The Company may voluntarily prepay the CRG Term Loan in full, upon fifteen business days’ prior written notice to the Lenders, with a prepayment premium beginning at 5% and declining by 1% annually thereafter, with no premium being payable if prepayment occurs after the fifth year of the term. The CRG Term Loan required the payment on the borrowing date of a financing fee of $625,000 which was recorded as a discount to the debt. In addition, a facility fee of $1.0 million is payable at the end of the term or when the loan is repaid in full. A long-term liability has been recorded for the $1.0 million facility fee with a corresponding discount to the debt. The CRG Term Loan is collateralized by a security interest in substantially all of the Company's assets.
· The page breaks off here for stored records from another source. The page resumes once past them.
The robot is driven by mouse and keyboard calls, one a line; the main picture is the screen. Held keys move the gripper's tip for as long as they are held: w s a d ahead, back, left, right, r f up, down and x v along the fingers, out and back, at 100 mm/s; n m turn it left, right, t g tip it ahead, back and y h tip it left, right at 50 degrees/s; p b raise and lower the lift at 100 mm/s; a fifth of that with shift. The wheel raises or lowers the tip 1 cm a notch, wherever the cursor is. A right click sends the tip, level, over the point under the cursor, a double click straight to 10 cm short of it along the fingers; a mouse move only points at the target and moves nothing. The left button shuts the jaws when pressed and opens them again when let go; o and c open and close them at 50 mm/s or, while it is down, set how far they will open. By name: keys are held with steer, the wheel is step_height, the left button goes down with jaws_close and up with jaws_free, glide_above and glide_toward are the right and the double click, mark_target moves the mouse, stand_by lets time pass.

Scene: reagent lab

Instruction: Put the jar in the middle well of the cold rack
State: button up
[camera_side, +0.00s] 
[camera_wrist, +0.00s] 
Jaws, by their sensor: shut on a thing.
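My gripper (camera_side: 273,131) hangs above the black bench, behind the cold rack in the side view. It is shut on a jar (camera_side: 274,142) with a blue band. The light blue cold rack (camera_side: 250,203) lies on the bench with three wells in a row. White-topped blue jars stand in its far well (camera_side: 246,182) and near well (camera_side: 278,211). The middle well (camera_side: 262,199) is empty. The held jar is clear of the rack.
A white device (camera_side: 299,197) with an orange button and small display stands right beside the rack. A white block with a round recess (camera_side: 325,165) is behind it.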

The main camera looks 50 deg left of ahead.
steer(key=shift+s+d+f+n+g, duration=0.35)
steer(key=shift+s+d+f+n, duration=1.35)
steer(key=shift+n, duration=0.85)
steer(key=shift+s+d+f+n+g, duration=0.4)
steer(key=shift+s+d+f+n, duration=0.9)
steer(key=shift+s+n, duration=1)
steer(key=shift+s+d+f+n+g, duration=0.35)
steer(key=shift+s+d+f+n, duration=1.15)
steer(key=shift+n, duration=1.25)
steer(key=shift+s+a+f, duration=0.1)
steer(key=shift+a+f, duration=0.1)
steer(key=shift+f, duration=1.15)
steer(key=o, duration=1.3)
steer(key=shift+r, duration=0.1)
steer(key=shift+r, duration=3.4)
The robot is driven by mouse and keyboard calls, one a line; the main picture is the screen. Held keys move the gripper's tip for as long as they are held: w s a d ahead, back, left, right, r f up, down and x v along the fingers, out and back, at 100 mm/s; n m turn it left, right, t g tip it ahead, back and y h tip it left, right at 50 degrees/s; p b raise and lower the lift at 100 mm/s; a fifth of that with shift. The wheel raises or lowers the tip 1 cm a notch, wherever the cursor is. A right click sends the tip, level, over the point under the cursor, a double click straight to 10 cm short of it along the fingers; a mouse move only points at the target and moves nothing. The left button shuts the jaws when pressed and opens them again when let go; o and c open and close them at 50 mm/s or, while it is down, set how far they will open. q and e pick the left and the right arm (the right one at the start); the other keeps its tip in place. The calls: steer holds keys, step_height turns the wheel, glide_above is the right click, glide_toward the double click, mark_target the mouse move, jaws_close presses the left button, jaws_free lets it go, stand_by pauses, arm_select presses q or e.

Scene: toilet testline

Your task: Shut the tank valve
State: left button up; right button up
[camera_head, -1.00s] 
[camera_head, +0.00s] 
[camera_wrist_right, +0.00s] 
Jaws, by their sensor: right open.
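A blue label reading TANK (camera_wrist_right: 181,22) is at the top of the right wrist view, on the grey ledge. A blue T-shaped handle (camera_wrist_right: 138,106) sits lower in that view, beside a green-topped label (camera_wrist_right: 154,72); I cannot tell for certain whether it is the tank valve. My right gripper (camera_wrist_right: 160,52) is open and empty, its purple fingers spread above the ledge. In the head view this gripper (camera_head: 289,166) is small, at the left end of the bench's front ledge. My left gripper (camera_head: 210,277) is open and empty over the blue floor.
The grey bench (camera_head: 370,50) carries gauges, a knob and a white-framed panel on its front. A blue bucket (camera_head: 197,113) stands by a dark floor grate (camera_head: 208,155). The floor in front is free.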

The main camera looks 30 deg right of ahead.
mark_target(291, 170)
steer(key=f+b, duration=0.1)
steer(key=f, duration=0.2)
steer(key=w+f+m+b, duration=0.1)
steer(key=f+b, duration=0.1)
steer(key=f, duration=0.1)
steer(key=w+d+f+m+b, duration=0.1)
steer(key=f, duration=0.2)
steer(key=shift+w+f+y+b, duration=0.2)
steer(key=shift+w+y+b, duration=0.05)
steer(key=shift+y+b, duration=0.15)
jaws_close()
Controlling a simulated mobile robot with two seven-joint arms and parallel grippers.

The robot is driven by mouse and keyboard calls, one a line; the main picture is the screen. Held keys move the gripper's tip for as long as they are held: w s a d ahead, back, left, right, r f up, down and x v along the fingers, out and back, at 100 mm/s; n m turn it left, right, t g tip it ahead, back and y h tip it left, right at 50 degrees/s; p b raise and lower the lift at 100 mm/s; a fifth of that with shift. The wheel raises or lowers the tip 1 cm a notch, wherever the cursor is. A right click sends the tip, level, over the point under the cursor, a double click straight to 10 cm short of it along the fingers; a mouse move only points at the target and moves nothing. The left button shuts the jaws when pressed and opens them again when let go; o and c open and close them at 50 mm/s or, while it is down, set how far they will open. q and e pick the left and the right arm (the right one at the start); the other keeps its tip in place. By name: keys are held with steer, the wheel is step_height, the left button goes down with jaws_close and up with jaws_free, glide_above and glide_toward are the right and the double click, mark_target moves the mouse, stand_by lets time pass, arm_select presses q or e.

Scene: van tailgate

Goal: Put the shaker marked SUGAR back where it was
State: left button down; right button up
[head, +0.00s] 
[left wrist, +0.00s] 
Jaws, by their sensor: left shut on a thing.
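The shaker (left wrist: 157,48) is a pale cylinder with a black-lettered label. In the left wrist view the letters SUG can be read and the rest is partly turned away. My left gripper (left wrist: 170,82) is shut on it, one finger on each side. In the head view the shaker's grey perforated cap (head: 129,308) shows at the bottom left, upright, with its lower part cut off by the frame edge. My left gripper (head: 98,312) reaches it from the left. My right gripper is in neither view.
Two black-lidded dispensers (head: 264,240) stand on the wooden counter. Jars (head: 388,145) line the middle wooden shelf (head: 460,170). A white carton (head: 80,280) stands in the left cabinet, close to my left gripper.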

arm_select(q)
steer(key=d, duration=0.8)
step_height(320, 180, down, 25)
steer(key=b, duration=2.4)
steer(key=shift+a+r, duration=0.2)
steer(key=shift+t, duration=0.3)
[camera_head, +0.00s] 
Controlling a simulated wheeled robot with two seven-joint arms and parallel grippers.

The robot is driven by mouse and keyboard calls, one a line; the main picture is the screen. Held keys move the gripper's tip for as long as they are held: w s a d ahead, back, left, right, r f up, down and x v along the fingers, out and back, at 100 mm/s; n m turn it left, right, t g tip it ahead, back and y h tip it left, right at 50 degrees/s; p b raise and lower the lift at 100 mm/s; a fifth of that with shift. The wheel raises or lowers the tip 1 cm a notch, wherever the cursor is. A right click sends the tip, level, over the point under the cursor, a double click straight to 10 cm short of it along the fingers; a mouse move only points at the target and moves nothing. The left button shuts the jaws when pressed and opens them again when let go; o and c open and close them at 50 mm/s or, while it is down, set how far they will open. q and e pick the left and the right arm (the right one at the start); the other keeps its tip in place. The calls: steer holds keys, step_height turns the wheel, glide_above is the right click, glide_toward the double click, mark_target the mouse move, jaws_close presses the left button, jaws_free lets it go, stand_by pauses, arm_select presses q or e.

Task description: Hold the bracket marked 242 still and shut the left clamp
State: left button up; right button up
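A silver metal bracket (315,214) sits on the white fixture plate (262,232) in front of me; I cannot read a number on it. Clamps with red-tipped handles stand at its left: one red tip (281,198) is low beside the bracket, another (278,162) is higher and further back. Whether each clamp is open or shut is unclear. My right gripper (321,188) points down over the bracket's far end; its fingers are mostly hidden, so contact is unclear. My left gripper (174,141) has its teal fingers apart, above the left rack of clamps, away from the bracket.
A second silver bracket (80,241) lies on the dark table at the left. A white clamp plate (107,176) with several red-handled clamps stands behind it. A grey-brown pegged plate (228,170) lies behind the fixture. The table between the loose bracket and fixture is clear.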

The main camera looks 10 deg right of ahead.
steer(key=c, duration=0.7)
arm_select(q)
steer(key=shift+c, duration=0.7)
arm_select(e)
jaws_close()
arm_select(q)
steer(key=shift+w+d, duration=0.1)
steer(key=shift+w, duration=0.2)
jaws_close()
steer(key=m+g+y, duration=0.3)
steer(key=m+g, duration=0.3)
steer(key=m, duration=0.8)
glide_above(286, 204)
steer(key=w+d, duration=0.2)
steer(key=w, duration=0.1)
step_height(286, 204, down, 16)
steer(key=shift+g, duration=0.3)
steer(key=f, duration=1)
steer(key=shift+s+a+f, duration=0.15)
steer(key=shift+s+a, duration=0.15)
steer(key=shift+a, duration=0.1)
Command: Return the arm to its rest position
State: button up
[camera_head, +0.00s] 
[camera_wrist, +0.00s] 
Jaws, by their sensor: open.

The CRG Loan Agreement requires that the Company adhere to certain affirmative and negative covenants, including financial reporting requirements and a prohibition against the incurrence of indebtedness, or creation of additional liens, other than as specifically permitted by the terms of the CRG Loan Agreement. The Lenders may accelerate the payment terms of the CRG Loan Agreement upon the occurrence of certain events of default set forth therein, which include the failure of the Company to make timely payments of amounts due under the CRG Loan Agreement, the failure of the Company to adhere to the covenants set forth in the CRG Loan Agreement, and the insolvency of the Company. The covenants of the CRG Loan Agreement include a covenant that the Company shall have EBITDA of no less than $5 million in each calendar year during the term or revenues from sales of Lymphoseek in each calendar year during the term of at least $11 million in 2015, with the target minimum revenue increasing in each year thereafter until reaching $45 million in 2020. If the Company fails to meet the applicable minimum EBITDA or revenue target in any calendar year, the CRG Loan Agreement provides the Company a cure right if it raises 2.5 times the EBITDA or revenue shortfall in equity or subordinated debt and deposits such funds in a separate blocked account. Additionally, the Company must maintain liquidity, defined as the balance of unencumbered cash and permitted cash equivalent investments, of at least $5 million during the term of the CRG Term Loan. The events of default under the CRG Loan Agreement also include a failure of Platinum to perform its funding obligations under the Platinum Loan Agreement (as defined below) at any time as to which the Company had negative EBITDA for the most recent fiscal quarter, as a result either of Platinum’s repudiation of its obligations under the Platinum Loan Agreement, or the occurrence of an insolvency event with respect to Platinum. As of June 30, 2015, we were in compliance with all applicable covenants of the CRG Loan Agreement.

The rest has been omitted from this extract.